Provided records:
....................
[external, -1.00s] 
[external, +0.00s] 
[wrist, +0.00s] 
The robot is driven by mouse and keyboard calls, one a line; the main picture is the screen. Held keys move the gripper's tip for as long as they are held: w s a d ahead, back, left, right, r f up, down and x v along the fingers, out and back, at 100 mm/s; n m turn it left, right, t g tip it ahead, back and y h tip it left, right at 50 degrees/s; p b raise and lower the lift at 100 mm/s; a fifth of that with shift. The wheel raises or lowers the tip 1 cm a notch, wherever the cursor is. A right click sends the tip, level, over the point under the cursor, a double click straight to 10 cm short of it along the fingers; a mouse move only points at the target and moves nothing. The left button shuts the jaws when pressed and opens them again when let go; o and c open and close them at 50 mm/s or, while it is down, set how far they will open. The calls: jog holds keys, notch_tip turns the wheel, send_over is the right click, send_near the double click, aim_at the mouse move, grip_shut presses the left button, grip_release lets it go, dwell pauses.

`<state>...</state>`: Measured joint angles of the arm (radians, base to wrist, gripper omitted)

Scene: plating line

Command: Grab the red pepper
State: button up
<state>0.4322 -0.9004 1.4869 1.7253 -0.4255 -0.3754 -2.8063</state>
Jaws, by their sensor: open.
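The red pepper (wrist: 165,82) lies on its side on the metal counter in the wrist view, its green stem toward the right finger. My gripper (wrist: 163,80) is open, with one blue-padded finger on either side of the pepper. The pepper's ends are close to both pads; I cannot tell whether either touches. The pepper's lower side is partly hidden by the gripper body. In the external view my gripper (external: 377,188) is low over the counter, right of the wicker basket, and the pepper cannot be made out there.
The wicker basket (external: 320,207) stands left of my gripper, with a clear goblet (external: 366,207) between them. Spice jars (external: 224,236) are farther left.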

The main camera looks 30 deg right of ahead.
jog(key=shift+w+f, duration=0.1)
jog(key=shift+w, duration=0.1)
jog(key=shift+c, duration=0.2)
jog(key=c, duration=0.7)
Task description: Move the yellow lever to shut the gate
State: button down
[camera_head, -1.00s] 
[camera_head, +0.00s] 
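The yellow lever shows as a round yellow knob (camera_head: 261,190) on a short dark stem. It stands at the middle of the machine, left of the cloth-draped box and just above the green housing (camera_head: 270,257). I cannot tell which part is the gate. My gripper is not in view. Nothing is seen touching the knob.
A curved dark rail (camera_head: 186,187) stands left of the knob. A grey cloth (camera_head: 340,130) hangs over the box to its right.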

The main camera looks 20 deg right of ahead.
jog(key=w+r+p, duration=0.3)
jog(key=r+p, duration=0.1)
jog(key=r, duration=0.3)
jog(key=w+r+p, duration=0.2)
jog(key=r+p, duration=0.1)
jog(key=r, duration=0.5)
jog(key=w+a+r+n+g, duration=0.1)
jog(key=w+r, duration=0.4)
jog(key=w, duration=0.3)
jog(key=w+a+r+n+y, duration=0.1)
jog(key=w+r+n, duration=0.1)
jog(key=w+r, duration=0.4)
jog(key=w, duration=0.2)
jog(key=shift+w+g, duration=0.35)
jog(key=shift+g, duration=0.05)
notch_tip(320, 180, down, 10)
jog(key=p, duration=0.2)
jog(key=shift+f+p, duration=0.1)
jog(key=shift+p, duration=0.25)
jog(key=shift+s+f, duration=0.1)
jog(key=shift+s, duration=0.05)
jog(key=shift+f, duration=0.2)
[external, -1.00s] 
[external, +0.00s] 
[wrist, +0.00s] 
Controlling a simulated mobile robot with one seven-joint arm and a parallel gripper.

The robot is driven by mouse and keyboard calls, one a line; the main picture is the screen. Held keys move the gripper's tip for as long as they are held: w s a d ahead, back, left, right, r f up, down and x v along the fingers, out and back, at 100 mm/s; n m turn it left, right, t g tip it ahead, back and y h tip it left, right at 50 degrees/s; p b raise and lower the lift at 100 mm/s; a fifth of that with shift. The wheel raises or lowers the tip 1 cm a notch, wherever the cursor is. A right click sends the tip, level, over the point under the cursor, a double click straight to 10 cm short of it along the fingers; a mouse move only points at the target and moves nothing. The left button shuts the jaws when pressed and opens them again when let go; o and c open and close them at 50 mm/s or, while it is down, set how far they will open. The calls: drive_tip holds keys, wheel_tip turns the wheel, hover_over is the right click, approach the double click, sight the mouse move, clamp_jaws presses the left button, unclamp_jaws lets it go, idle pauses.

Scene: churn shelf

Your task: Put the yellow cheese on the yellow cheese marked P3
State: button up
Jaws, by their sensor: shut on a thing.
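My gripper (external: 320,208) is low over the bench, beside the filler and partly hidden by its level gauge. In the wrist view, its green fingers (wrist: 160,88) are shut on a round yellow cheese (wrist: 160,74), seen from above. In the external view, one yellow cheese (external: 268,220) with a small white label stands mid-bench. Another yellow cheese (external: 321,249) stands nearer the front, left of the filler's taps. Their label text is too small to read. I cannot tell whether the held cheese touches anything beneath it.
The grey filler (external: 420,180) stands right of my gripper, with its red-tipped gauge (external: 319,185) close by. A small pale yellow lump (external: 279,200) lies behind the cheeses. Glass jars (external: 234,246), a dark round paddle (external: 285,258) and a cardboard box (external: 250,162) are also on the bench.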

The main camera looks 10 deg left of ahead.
....................
What is being asked: Filter the entries and copy out every line with the word "joint".

Solution for this task:
`<state>...</state>`: Measured joint angles of the arm (radians, base to wrist, gripper omitted)
Controlling a simulated mobile robot with one seven-joint arm and a parallel gripper.

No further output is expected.